Let me just begin by saying that this post is completely contradictory to my last post. Woopsie. And let me also say that I don't write blog posts about specific events very often, just general topics. And yet, this post is about a specific event. I am made of irony. And I don't even mean that in a weird, metaphorical, existential kind of way.

So I walk into my first hour two Fridays ago and discover a poster and balloons on my chair. And it's homecoming season. My immediate response was "No way. No freaking way. Am I being punked?" (I was, indeed, not being punked. Which is a first.) I got asked to homecoming. Which meant I would not be shooting at people on homecoming day.

And I don't even mean shooting people with real guns. I had decided, after writing my liberating lonely people blog post and looking up some positive (and aesthetically pleasing) quotes on Pinterest, that I would have fun on homecoming night without going to the dance or even having a date. I decided I would organize a single ladies party. I think most single girls have those "I am a strong, independent woman, and I don't need no man!" days and then they listen to songs like "Single Ladies" by Beyonce (who is, ironically, not a single lady. I find this slightly disheartening). I decided that I would get together with my girlfrann's and do a stress-releasing activity-- shooting people. Yes, indeed. I was planning a lazer tagging trip.

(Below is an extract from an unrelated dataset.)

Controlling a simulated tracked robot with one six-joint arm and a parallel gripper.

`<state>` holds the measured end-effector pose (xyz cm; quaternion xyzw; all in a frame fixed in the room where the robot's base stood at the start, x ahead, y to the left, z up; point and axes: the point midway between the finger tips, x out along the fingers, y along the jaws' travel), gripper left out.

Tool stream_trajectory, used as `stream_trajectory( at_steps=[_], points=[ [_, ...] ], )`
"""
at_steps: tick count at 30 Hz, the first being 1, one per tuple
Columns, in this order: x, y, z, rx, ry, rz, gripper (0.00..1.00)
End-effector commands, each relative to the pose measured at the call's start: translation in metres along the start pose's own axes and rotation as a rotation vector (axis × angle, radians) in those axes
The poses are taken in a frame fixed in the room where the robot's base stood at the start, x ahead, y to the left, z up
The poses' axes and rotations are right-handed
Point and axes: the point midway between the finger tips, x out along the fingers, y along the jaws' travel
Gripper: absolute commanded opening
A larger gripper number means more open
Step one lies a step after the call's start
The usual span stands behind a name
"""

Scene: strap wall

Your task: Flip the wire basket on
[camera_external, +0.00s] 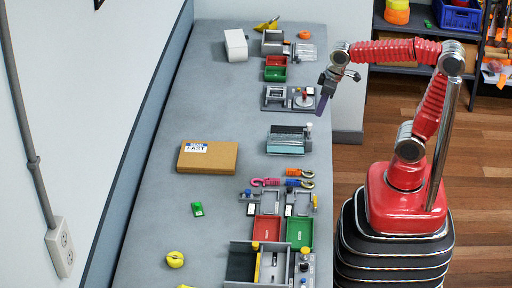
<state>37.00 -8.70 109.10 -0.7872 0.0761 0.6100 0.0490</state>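I cannot make out with certainty which thing is the wire basket. A small grey frame (275,93) stands on a dark base beside a red-and-white round part, on the far half of the bench's right side. A clear, ribbed tray-like piece (306,52) lies farther back.
The long grey bench (150,215) runs along the wall. A cardboard box (208,157) lies mid-bench, and a white box (236,45) stands at the back. Red (266,229) and green (299,232) trays sit near the front. The bench's far left-centre is clear.

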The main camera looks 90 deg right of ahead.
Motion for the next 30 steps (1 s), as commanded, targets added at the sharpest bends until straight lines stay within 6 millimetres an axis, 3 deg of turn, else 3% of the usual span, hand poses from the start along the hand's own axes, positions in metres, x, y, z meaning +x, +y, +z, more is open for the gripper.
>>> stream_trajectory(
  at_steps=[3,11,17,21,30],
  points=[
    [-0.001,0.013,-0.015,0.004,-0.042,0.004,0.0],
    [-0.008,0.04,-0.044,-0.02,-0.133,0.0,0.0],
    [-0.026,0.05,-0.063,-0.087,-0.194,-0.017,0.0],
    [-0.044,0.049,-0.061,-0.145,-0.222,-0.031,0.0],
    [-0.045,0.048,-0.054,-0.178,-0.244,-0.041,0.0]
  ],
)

And it was going to be pretty fantastic. Lazer tag is a beautiful thing- you run around in the dark, pretending to be in an intense video game or something where your goal is to shoot stuff. And the best part is you can pretend that the other people in the lazer tag arena are the stuff/people you hate and you can be like PEW PEW PEW and get points and win bragging rights, if you are angry and vengeful enough. But even if you aren't angry and vengeful, I am fairly certain there isn't anyone who would turn down the opportunity for bragging rights.

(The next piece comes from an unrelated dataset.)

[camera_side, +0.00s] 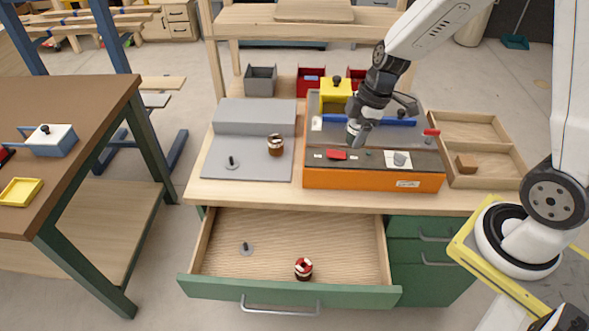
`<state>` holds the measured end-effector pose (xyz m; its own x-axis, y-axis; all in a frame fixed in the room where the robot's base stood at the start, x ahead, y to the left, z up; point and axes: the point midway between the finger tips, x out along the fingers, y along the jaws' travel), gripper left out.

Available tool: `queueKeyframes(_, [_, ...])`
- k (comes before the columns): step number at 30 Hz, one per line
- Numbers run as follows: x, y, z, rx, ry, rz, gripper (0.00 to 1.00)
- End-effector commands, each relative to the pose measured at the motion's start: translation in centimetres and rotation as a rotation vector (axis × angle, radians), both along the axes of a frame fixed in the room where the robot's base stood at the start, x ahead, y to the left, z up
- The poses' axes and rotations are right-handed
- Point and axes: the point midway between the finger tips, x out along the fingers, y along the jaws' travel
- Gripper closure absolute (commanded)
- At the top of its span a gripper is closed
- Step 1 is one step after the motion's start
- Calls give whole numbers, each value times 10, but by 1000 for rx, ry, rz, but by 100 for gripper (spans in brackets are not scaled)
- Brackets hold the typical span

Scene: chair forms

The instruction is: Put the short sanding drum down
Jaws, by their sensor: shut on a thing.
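My gripper (358,122) points down over the orange machine-like box (345,180). It is shut on a small drum with pale and dark green parts (354,132), which I take as the short sanding drum. The drum is partly hidden by the fingers, and I cannot tell whether it touches the dark top below. A brown drum with a pale band (275,146) stands on the grey stepped board (222,178). A red and white drum (304,268) stands in the open drawer (345,245).
A grey disc with a dark peg (232,162) sits on the board, and a similar one (246,248) in the drawer. A red piece (336,155) and a grey knob on white (398,159) lie on the dark top. A wooden tray (480,128) stands right.

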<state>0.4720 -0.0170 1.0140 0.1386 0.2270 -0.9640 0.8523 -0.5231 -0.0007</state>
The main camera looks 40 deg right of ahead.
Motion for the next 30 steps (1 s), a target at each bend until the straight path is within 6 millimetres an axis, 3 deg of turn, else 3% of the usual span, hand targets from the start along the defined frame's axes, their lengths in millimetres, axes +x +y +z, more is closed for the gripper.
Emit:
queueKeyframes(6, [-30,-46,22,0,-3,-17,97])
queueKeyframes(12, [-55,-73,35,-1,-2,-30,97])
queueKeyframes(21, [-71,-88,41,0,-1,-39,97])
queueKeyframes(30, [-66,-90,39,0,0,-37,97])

But, anyway, I had this whole lovely plan and was actually feeling okay with all of this. And then LITERALLY the next morning, I got asked to homecoming (fate is cruel, my friends). But really, I was pretty freaking excited about getting to go. The poster and balloons didn't say a name on them, so I carried the stuff around all day and got told "happy birthday" literally a bajillion times. I got wished a happy birthday more than I do on my actual birthday that day. Tragic, I know. Even my weights coach wished me a happy birthday, and that is a huge deal, knowing her. But weights is another topic for another blog post.

Anyway, so I found out who it was and I am seriously very excited! It will be a ton of fun. It might just be the best time I've ever had at a dance. But it hasn't happened yet, this is just part one of the story. Part two comes after this weekend.

So the first thing you do after getting asked to a dance is answer. I got a pizza and wrote something cheesy (ha, see what I did there?) and downright adorable and delivered it to him. He loved it because if there's one thing I know for sure, it's that boys love food. Especially pizza.

With the answering portion done, I had to move onto the next step: a dress.

Here's the deal with dances- the large majority of the girls want to get asked to one-up other girls. As a girl, you get asked, buy the most impressive/unique/OMG dress you can possibly find, meticulously plan your hair/makeup, and get the PERFECT accessories. Typically, this is not to dress up for their date. This is to dress up to show to the other girls that you, perfect princess, are better than them. And, quite frankly, it is very, very fun. Nothing wrong with a little friendly competition, right?

So, anyway. I began the dress search, and most of what I found was the kinda sorta skanky hoe category stuff. And, for some girls, that's totally cool. But for me, being about 6 feet tall, the skanky hoe dresses go from being suggestive to completely provocative. Like, doesn't even cover my butt kind of thing. Which is a little awkward, if you ask me. So I decided the logical direction to take would be to get a long dress and get it shortened to a socially-acceptable length. A foolproof plan, until I realized that I hated every single floor-length gown that would look okay shortened (side note- I DID fall in love with a sparkly, pink, fluffy, tulle ballgown, but alas. That is for prom.). So I went back to the drawing board, and bought a skanky hoe clubbin' dress.

My brilliant plan was to alter my clubbin' attire into something modest (holla, mormons!) and comfortable, that I would feel good wearing. So I gutted the dress. I sewed and ironed and pleated and fitted and tried it on and the change is quite remarkable, I would say. You wouldn't even be able to tell that, in it's former life, my homecoming dress may very well have been hooker attire. And I would appreciate some feedback about my creation, because it appears to be remarkably awesome or remarkably horrific. Let me know, because I want to show up all the other girls at homecoming with my stunning beauty. It's for the greater good.

BEFORE:

 http://s.shld.net/is/image/Sears/spin_prod_736276712?hei=600&wid=600&op_sharpen=1&qlt=90,0&resMode=sharp&op_usm=0.9,0.5,0,0

It's not terrible. But, on a tall person, I could not sit down without flashing everyone. Actually, I couldn't stand without flashing anyone. Which is a slight issue.

AFTER:






Excuse the horrible photo quality. And excuse the weird hem (it was pinned, not sewn yet). But, still, I think this is QUITE the transformation from the original dress. Props to me for being sassy and modest. YAY.